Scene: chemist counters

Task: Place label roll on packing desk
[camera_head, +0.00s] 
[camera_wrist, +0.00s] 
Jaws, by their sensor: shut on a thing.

What you will do:
From the first line to the last, please quote the material above exactly.

Result of this task:
Scene: chemist counters

Task: Place label roll on packing desk
[camera_head, +0.00s] 
[camera_wrist, +0.00s] 
Jaws, by their sensor: shut on a thing.

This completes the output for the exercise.